TASK -
Both the line containing "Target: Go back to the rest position" and the line containing "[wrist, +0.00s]" belong in the copy, as do all lines between them, copied exactly; pictures do not.

[Robot trajectory data]

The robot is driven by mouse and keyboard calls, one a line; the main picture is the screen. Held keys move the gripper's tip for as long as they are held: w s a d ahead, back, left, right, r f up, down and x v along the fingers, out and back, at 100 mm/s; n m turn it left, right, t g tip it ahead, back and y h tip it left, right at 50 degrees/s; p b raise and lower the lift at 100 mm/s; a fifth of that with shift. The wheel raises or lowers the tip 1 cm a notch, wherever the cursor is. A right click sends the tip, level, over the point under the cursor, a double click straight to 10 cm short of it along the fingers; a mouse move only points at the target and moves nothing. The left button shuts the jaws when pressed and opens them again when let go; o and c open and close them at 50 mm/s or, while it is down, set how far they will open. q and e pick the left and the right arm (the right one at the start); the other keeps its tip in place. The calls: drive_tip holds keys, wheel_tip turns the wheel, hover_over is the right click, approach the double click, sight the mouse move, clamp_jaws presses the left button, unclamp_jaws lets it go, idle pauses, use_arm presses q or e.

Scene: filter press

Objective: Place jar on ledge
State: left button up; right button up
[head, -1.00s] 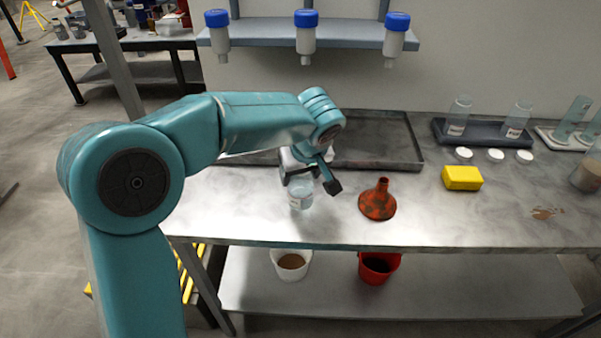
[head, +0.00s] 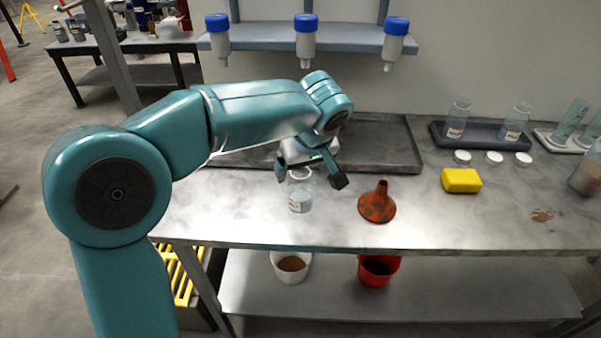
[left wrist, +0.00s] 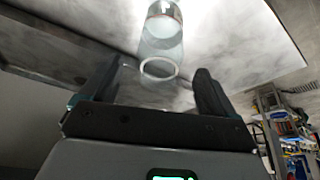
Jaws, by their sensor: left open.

==

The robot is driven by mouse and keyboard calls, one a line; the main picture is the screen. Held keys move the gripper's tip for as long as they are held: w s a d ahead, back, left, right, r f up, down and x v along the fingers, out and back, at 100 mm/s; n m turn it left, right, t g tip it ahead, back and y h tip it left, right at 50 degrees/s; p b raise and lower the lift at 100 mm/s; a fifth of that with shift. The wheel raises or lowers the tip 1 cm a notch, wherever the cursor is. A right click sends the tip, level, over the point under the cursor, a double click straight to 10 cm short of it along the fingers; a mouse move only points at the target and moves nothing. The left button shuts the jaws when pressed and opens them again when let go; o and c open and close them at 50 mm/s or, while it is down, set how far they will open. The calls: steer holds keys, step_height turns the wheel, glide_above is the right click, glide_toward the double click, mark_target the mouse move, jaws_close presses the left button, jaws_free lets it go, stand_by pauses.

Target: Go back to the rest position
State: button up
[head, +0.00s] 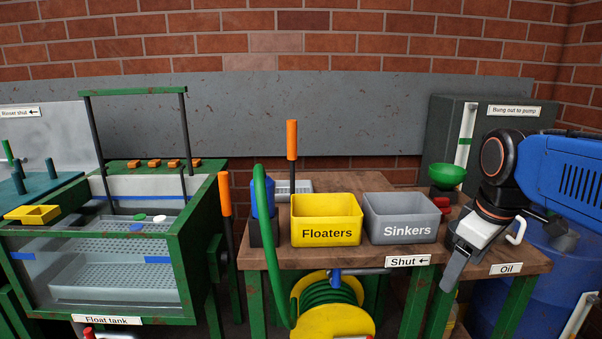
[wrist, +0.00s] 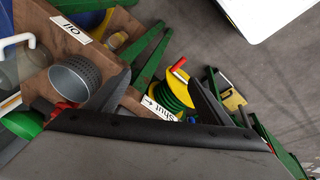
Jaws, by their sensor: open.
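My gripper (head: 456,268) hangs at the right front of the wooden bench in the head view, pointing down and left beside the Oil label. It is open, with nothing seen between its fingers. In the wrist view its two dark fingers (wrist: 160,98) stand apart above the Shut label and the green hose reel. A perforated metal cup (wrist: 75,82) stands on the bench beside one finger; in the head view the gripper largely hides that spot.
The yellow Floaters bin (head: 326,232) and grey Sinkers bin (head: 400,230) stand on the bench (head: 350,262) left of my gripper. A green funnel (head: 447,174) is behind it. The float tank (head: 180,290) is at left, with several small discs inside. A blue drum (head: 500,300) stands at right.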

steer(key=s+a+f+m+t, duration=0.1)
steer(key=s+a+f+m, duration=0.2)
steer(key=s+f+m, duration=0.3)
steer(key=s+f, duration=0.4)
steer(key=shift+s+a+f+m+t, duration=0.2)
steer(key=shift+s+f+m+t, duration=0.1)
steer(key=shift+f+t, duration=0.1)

WRITTEN ANSWER -
Target: Go back to the rest position
State: button up
[head, +0.00s] 
[wrist, +0.00s] 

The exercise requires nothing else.